It’s been a long while and I feel so bad that I have abandoned the writing of the marriage blog for the pursuit of so many other things. It’s been a big distraction trying to combine business with blogging, but today I pray for the grace of the Lord Jesus Christ not to abandon His assignment on my life knowing that meeting my needs are His priority. And without so much story again, I want us to just dive straight back into the marriage discussion.
When I get to talk to wives, I have had to tell them that the way out of a messy marriage situation is quite different from what or how they think it to be. Most wives who have husbands that are not taking up their husbandly responsibilities right, have resorted to prayers and when prayers seem not to be working, they have resolved to either abandoning the marriage and going for a separation or enduring the miserable situation as it is. And shocking but true, some die trying to patch a terrible marriage in the best way they know how.

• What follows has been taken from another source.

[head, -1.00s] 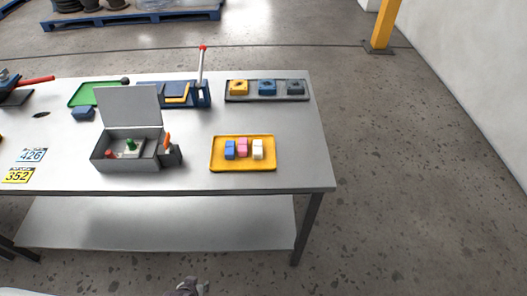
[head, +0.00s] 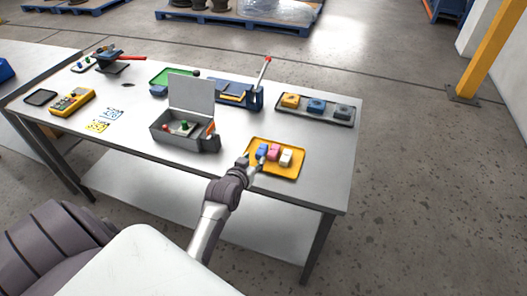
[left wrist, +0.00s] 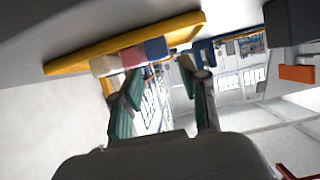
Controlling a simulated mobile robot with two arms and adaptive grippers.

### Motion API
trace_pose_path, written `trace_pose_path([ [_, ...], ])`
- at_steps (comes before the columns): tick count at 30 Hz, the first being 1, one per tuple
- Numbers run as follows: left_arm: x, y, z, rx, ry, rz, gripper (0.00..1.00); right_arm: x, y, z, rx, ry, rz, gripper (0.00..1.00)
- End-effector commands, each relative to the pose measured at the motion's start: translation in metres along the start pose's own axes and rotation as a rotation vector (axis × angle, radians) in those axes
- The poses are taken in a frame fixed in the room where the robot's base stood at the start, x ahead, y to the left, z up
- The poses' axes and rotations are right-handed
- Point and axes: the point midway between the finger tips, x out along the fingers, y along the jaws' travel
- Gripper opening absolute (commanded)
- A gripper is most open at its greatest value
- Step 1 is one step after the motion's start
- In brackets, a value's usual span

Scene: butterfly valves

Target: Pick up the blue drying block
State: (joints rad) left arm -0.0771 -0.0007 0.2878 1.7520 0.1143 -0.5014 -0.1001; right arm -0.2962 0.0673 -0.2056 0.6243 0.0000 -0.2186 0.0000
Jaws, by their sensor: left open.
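The small blue block (head: 262,151) stands at the left end of a row on the yellow tray (head: 292,175). A pink block (head: 273,153) and a white block (head: 286,157) stand to its right. My left gripper (head: 254,161) is open at the tray's left front, close to the blue block. In the left wrist view, the blue block (left wrist: 155,48) shows beyond the gap between the open fingers (left wrist: 160,78), with the pink block (left wrist: 132,57) and white block (left wrist: 104,65) to its left. I cannot tell whether a finger touches it. My right gripper is out of view.
A grey open box (head: 172,135) stands left of the yellow tray. A dark tray (head: 333,120) behind holds yellow, blue and grey parts. A blue fixture with a raised red-tipped lever (head: 262,80) stands behind. The tabletop right of the yellow tray is clear.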

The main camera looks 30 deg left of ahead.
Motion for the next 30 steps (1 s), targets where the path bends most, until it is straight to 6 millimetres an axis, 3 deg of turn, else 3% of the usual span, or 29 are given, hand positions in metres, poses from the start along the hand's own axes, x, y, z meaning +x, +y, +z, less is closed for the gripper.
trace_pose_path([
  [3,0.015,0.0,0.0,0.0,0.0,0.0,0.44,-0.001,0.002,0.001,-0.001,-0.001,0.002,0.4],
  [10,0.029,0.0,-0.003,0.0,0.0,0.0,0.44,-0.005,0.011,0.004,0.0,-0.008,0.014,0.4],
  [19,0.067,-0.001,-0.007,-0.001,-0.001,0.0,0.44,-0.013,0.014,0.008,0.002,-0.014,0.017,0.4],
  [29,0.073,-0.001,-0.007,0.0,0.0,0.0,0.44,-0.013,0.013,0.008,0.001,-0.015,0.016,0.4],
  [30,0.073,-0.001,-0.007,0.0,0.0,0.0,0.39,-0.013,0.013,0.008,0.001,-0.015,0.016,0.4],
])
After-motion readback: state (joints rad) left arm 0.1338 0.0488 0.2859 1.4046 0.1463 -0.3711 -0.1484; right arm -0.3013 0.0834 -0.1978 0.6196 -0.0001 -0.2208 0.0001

But one thing I love about God is that when we pray, He tells us what to do about what we have prayed about and when we do it as He has instructed, we see results that we desire. Based on my relationship with God and how He has helped me out of my messy marriage situation without having to get a divorce or a separation, still married to the same husband, is that I learned to not just pray, but also to listen to God for a sense of direction.

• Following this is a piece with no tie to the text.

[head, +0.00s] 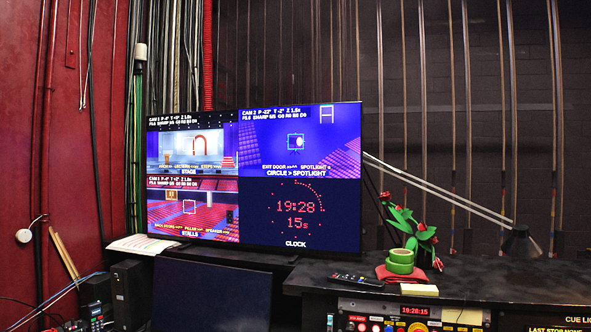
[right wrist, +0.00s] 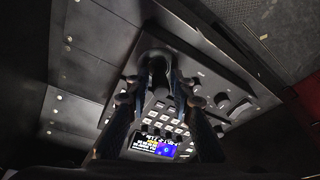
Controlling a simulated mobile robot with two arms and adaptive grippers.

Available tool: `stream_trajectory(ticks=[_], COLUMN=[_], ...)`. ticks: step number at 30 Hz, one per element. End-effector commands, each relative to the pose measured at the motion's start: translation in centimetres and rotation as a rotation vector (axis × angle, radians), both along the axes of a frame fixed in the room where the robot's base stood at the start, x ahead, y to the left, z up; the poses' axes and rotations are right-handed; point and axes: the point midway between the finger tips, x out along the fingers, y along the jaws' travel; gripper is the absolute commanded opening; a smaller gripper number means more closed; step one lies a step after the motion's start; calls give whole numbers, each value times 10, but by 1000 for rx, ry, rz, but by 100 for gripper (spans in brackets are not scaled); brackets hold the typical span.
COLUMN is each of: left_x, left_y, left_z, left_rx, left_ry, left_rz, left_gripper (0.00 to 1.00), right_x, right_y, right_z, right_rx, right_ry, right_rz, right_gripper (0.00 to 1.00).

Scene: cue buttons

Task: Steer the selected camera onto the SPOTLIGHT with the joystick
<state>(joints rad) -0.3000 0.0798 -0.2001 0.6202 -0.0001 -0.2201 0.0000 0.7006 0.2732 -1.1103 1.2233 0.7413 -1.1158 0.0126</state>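The monitor (head: 299,150) in the head view shows several camera pictures. The upper right picture (head: 300,142), headed CAM 2 and captioned CIRCLE > SPOTLIGHT, has a light square frame near its centre. A small pale spot (head: 299,142), which looks like the spotlight, lies at the right side inside that frame. In the right wrist view the dark joystick (right wrist: 157,62) stands on a control panel (right wrist: 205,75). My right gripper (right wrist: 160,80) has its fingers on both sides of the joystick and appears closed on it. My left gripper is in neither view.
The panel has several round knobs (right wrist: 222,100), rows of pale buttons and a small lit screen (right wrist: 165,149). In the head view a desk lamp (head: 521,243), green tape rolls (head: 400,261) and a red-lit clock display (head: 415,311) are at the right.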

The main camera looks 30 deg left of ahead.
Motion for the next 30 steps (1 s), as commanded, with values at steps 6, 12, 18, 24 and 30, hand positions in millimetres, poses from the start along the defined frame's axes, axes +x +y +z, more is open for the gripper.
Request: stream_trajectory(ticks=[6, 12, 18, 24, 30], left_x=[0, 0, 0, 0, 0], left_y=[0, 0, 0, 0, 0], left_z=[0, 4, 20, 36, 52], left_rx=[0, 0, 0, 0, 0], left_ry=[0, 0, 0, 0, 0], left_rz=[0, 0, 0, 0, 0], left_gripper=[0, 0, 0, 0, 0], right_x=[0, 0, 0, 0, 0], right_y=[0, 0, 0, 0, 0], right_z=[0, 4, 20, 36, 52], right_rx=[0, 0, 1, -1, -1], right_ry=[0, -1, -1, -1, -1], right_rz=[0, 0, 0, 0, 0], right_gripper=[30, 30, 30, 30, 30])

Prayer as we should know, is a dialog between the one who is praying and the God he/she is praying to. Prayer should not be a monolog whereby you just talk, and then stand up and go. When you pray, you should expect a response from the One you have prayed to and a response is not just in miraculously seeing a transformation of the situation you have prayed about, but a response in knowing what God (whom you have prayed to) would have you do in order for the situation you have prayed about to change.

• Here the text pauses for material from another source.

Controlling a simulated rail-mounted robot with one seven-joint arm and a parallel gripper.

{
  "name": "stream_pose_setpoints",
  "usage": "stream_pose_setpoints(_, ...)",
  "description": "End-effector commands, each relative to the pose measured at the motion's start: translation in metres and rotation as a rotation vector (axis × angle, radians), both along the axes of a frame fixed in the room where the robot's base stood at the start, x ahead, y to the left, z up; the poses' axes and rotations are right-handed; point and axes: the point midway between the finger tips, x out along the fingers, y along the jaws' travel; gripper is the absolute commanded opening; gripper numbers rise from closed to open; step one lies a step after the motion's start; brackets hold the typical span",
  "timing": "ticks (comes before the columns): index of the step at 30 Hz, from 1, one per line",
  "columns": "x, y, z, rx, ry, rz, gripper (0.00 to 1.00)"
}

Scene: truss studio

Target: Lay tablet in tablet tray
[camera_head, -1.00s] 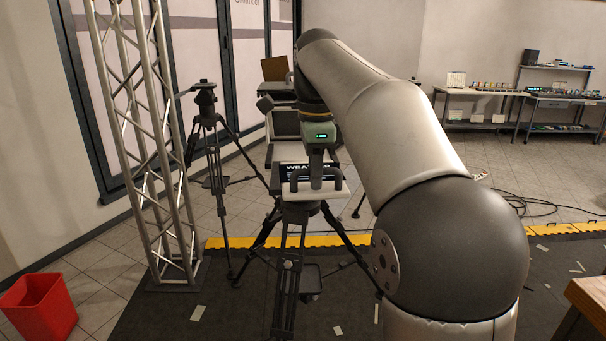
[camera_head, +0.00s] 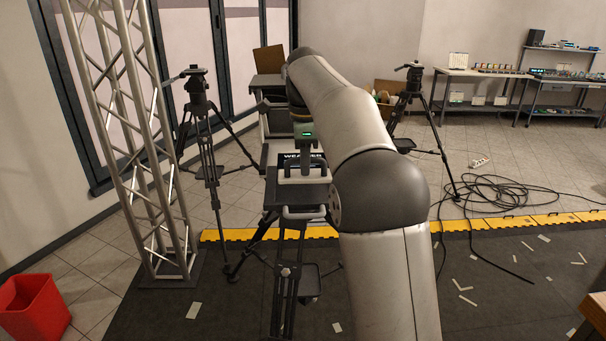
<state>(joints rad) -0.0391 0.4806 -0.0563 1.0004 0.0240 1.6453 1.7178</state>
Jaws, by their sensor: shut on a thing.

The Bible says prayers without deed is dead. And so, with a few wives who have discussed their marriage situations with, I have asked a handful of them what they have done to help the situation their marriage and what most of them have responded with is that they have prayed. And then I ask the question when you prayed, what did God tell you to do? At the point, the response I get is that well I didn’t hear God tell me to do anything.
The truth is that it wasn’t God who didn’t speak of a way of escape, it was us who didn’t listen or are not willing to listen to what God is telling us to do. And in most cases, what we might be hearing in our spirit being might be far from what we expect or desire as a response and so we tell ourselves we can’t go that route. And then we accuse God of not answering our prayers because all we want is to wake up one morning and see a brand-new person in the spouse we are complaining and praying about without any input from us.
It’s just like praying about your terrible financial situation and expecting to wake up one morning and meet a million dollar in your account without working for it just because you prayed. I am sure you will agree with me that, that is an impossibility. When I had my own terrible marriage experience, I must confess it was heart-wrenching, and to say that I prayed is to say the list. I went for all manners of deliverance and counseling and still, nothing changed. And then I just resolved to look for the solution to my problems within the pages of the Bible and from therein God began to speak to me. I was so desperate for a solution that I was willing to obey anything He tells me to do. And He told me to do the oddest thing that I could possibly hear God give as instruction back then. He told me to submit to my husband.
At that time, I had considered my husband the devil while I was the saint. But with strength and grace from God, I obeyed, even though it was tough and difficult. With time and help from the Spirit of God obedience became easy and then God began to use my obedience to bring about a glorious change in the life of my husband. And today I am enjoying the time of my life with the man of my life and in the marriage of my life. My marriage is just so sweet and glorious.I have mentioned my own case repeatedly on my blog articles and I can’t just say it enough. Now, what are you willing to add to your prayers to make your marriage the beauty that you desire it to be? What is that thing that God is telling you to either put in or take away from your life to make your marriage what you so desire it to be? In truth, if you want a change from the status quo, the first thing to do is to look into the mirror and begin the change with who you see as the reflection in the mirror. That change that you so long for in your marriage begins with you.